Le programme de géographie de la classe de Seconde accorde une grande place au développement et à sa déclinaison dite « durable » (mais de quoi, en fait ?). A bien lire les manuels et les recommandations de l'Education Nationale sur ce thème, l'on peut aisément se rendre compte que, en ce domaine et peut-être plus encore qu'en histoire, la propagande en faveur du modèle de la société de consommation et de sa logique franklinienne (« Le temps, c'est de l'argent ») bat son plein, sans beaucoup de retenue ni même de pudeur : aucune photo (du moins dans les manuels disponibles dans mon lycée) d'enfants au travail à la mine ou à l'usine dès l'âge de cinq ans parfois dans certains pays dits « en développement » (formule d'ailleurs désormais remplacée par « intégration à la mondialisation », et valorisée par... la Banque mondiale et les grands groupes financiers), ni de ceux qui, adolescents en Chine, travaillent la nuit pour fabriquer les nouveaux modèles de téléphone utilisés dans nos cours de récréation, cela pour « permettre le développement » des pays concernés ; aucune photo de ces Indiens ou de ces Pygmées chassés de leurs terres et forêts ancestrales, toujours au nom du développement et au bénéfice d'une agriculture productiviste qui concurrence nos propres productions françaises ; aucune photo des femmes et des enfants prostitués dans les grandes métropoles des pays du « Sud » (qualification géographique des pays anciennement colonisés et désormais terrain de jeu des grandes multinationales souvent issues des pays occidentaux) ni des cliniques de « gestation pour autrui » dans lesquelles s'entassent des mères-porteuses issues des zones rurales pauvres ou des bidonvilles ; aucune photo des rhinocéros abattus par des contrebandiers ou de riches clients, au nom du développement des échanges marchands de produits animaux ou du tourisme « local », en fait mondialisé... La pauvreté contrainte issue du processus du développement est presque cachée, comme s'il fallait maintenir l'idée d'un développement forcément harmonieux et, surtout, obligatoire dans ses formes actuelles pour mener à la non moins obligatoire société de consommation, sorte de paradis terrestre né en Occident à la fin du XIXe siècle !
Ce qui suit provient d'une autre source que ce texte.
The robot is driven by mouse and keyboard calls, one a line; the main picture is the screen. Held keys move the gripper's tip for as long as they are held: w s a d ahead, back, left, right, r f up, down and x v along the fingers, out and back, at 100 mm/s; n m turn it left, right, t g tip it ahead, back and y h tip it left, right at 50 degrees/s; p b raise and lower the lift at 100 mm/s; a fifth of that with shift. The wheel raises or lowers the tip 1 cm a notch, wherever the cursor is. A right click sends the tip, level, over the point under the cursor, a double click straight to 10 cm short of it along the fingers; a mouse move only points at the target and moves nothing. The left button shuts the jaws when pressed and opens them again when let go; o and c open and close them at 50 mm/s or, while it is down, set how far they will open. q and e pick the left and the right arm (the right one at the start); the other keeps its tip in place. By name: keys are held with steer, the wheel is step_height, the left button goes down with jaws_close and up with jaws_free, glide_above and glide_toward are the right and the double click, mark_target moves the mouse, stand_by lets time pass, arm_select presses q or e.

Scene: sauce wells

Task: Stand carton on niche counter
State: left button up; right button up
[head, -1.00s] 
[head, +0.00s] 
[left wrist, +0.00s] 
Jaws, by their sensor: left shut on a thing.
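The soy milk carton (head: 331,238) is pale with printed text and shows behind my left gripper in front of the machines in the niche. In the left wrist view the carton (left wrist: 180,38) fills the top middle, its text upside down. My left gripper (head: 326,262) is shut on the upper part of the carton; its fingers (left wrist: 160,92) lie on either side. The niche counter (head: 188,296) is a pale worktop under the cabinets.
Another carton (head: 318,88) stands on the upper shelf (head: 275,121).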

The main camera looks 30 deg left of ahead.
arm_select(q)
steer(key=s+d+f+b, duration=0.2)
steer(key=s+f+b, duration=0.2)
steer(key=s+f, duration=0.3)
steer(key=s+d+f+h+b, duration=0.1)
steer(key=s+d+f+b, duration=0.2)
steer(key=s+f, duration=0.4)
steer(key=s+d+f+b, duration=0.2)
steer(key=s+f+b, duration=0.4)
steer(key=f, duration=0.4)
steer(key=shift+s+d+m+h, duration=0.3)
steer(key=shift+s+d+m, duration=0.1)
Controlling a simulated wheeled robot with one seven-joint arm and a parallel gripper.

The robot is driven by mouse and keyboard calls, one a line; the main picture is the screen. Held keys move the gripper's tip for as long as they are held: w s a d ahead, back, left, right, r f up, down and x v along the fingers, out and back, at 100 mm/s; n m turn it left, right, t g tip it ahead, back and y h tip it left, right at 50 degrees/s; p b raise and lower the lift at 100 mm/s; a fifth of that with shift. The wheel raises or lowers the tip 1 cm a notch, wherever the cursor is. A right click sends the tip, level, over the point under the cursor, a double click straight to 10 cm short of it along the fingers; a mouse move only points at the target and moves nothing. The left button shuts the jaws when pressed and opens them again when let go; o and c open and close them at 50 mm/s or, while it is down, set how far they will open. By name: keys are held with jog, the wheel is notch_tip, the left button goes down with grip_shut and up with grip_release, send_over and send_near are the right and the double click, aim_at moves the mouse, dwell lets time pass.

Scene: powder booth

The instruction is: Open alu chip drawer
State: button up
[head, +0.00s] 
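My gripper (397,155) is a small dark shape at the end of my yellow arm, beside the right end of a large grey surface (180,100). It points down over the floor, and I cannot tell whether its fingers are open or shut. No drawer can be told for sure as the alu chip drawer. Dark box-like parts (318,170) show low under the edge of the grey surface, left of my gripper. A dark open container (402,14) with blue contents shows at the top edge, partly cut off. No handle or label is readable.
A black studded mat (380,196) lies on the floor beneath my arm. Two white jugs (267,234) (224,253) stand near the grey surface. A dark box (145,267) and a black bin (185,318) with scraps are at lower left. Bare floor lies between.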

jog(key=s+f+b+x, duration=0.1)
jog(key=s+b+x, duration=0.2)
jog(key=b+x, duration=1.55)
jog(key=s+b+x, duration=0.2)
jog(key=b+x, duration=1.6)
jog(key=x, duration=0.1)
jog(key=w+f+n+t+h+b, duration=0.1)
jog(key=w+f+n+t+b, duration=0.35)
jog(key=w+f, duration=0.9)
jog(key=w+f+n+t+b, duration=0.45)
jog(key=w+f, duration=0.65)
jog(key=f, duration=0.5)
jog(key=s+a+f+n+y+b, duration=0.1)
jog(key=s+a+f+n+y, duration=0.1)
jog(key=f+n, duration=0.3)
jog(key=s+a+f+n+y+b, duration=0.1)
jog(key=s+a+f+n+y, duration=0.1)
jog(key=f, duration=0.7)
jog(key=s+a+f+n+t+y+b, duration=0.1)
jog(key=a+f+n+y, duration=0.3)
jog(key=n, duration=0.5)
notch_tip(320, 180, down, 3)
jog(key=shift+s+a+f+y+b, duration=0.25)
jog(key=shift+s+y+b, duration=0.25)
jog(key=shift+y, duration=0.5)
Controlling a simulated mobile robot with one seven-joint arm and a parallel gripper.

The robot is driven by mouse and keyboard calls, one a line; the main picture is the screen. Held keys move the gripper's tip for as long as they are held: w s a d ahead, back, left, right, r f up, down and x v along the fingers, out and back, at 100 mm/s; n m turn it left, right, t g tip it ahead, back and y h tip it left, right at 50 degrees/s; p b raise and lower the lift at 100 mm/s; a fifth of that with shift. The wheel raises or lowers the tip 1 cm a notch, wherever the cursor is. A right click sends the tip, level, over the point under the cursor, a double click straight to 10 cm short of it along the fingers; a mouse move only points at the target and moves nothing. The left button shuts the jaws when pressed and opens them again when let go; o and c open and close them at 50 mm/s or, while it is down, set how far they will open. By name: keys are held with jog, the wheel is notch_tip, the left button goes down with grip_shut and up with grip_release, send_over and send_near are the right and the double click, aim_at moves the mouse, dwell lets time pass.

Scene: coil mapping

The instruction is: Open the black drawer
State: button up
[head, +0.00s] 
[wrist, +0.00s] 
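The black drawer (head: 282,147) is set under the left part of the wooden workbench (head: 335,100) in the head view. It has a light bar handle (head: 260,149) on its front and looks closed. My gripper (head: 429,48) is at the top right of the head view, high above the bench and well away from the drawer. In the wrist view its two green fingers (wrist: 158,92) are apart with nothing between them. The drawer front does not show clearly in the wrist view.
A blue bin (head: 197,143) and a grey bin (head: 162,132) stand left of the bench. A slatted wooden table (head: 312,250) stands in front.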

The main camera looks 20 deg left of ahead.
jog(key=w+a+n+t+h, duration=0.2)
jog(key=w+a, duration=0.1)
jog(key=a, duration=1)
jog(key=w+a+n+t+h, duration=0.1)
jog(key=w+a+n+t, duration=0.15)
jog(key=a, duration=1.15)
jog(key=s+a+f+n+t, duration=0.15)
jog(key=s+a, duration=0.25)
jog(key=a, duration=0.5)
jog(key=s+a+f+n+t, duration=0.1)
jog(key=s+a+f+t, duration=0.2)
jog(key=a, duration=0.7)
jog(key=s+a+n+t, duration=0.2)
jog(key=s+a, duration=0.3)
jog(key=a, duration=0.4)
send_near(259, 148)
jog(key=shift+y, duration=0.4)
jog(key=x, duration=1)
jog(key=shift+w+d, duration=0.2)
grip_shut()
Dans le même temps, les manuels expliquent la mise en place des initiatives onusiennes pour « sortir de la pauvreté » au sens large du terme et parfois abusif aussi (en particulier quand il s'agit des peuples originels des forêts et des déserts, pour lesquels l'argent n'a pas de valeur en tant que tel...), toujours sans expliquer qu'une grande part de celle-ci (que l'on cite sans la montrer, si ce n'est une photo, reproduisant souvent la même situation, celle d'enfants africains une écuelle à la main et attendant une distribution de nourriture) est la conséquence directe de ce fameux développement qui a déstructuré les anciens systèmes agricoles locaux au profit de monocultures (roses au Kénya, huile de palme à Bornéo, etc.) destinées à fournir les marchés des pays les plus riches de la planète, système de substitution fatal aux économies locales et multiséculaires. Il ne me semble pas inutile, d'ailleurs, de rappeler que le fameux développement évoqué ici, dans son acception actuelle, n'est rien d'autre qu'une notion « inventée » et valorisée par Rostow et le président des États-Unis Truman dans le cadre de la Guerre froide, pour légitimer l'imposition du modèle états-unien de société de consommation contre les « alternatives » communistes ou traditionalistes...
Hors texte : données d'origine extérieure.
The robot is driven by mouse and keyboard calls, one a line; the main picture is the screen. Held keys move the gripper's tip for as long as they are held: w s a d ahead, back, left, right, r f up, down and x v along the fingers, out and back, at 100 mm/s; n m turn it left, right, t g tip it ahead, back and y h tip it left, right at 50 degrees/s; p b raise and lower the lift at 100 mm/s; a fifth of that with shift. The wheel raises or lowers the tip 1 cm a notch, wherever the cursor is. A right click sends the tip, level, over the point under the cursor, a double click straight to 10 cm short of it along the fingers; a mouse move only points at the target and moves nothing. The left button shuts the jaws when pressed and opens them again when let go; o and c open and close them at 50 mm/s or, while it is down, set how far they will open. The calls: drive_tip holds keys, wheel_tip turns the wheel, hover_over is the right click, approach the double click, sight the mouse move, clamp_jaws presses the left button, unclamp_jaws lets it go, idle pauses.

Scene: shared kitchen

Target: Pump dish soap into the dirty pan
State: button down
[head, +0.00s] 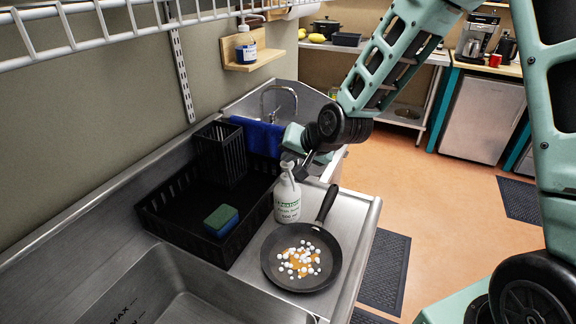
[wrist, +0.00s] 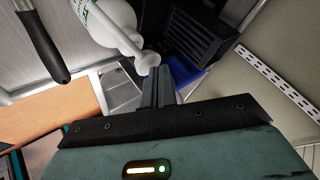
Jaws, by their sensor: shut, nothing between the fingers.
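The black frying pan (head: 290,284) sits on the steel counter in the head view, with orange residue and white foam blobs inside it. Its handle (head: 327,204) points up to the right and also shows in the wrist view (wrist: 42,45). The white soap bottle (head: 287,203) with green lettering stands upright just behind the pan. In the wrist view the bottle (wrist: 105,20) is close, with its white pump spout (wrist: 148,60) near my fingertips. My gripper (head: 303,168) is shut and empty beside the pump head; I cannot tell whether they touch.
A black dish rack (head: 163,222) with a green-and-blue sponge (head: 221,220) lies left of the bottle. A sink (head: 170,290) is at the front left. A blue cloth (head: 258,136) hangs behind, near the faucet (head: 280,98). A wire shelf (head: 110,28) hangs overhead.

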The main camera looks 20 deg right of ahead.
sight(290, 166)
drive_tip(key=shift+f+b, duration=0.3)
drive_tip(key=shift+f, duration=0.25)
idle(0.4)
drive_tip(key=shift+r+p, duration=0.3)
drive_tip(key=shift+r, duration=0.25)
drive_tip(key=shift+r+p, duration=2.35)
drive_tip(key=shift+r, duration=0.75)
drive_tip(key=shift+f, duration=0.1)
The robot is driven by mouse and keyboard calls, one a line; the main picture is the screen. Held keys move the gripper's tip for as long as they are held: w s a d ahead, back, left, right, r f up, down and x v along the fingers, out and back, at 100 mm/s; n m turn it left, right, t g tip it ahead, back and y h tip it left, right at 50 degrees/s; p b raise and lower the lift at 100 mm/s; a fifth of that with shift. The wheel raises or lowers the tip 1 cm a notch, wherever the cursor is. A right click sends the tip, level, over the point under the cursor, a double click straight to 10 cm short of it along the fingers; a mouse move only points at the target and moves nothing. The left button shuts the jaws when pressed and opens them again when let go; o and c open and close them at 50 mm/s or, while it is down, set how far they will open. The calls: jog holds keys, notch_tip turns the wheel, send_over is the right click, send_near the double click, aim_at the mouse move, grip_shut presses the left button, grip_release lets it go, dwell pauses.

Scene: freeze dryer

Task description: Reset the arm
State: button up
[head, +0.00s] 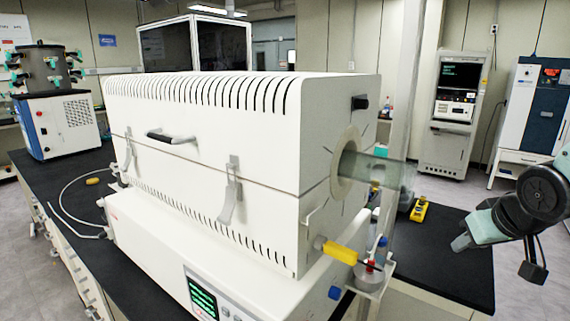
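My arm shows at the right edge in the head view, with dark round joints and pale teal links. The arm is apart from the furnace and the bench-top items.
A large white tube furnace (215,150) fills the middle of the black bench (455,255), its glass tube (378,170) sticking out right. The freeze dryer (60,125) stands at far left. A yellow item (419,210) lies near the bench's right side. Cabinets stand behind.

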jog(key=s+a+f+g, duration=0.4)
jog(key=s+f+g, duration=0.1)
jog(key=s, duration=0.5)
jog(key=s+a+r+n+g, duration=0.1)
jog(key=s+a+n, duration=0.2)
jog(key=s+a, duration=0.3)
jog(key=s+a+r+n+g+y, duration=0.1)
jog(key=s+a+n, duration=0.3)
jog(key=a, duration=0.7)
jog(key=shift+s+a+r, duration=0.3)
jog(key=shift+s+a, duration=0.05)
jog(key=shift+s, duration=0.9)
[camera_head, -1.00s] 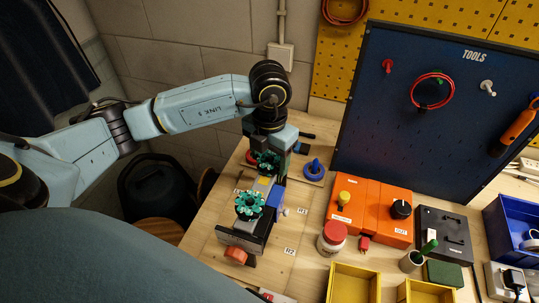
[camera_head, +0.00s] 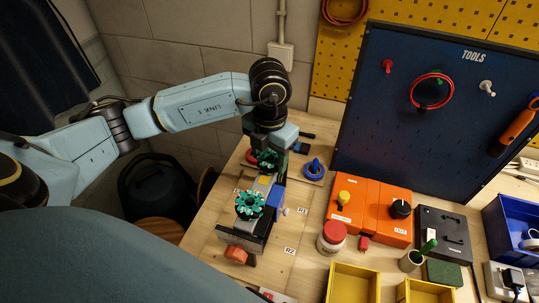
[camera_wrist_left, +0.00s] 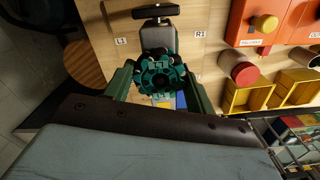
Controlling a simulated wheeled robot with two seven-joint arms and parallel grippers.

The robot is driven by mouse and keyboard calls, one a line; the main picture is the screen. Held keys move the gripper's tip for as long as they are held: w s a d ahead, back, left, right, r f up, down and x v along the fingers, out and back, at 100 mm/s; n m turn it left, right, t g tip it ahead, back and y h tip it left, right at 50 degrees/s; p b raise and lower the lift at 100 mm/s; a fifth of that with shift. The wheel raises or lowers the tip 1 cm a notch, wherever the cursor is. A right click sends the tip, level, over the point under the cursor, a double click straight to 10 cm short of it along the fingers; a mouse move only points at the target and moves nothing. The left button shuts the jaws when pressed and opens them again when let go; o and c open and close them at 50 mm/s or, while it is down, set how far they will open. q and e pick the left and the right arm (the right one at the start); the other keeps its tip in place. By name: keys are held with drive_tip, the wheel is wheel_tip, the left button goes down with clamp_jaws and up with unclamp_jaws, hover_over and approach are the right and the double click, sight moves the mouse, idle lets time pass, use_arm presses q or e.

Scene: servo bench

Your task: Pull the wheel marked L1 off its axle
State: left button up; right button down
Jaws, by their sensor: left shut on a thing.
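An L1 label (camera_wrist_left: 121,41) lies on the bench on the left in the wrist view, with an R1 label (camera_wrist_left: 200,33) opposite. My right gripper is not seen.
A blue ringed post (camera_head: 314,168) stands right of the gripper. Further right are orange boxes (camera_head: 370,207), a red-lidded jar (camera_head: 332,238) and yellow bins (camera_head: 354,284). A dark tool board (camera_head: 420,120) rises behind. Bare wood lies around the labels.

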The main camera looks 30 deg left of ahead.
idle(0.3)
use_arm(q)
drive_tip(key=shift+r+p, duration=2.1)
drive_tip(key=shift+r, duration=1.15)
La « belle histoire » du développement, que l'on sert aux élèves de Seconde qui, il faut bien l'avouer, ne se posent pas trop de questions sur ce sujet (sans doute plus par insouciance que par égoïsme), est même encore « embellie » par cette trouvaille appelée « développement durable », un simple oxymore (selon Serge Latouche) qui permet de donner bonne conscience à nos sociétés et à leurs dirigeants, et cela sans que la dégradation accélérée de la planète et de ses milieux ne soit nullement freinée (ou si peu...) ni que les inégalités démesurées fondées sur la mondialisation concurrentielle ne se réduisent vraiment, comme l'ont montrées les dernières études sur l'état du monde. N'apprenait-on pas, la semaine dernière, que 82 % des richesses engendrées l'an dernier sur notre bonne vieille Terre avaient profité à... 1 % de la population mondiale, la plus aisée évidemment ? Cela me rappelle le bilan social qu'évoquait Pierre Chaunu sur la Révolution dont il disait qu'elle n'avait, en définitive, économiquement profité sur le quart de siècle 1789-1815 qu'à environ 120.000 familles (soit 600 à 700.000 personnes) alors que l'on en fait encore dans les manuels d'histoire des lycées l'entrée dans une sorte de paradis de la prospérité et de l'égalité...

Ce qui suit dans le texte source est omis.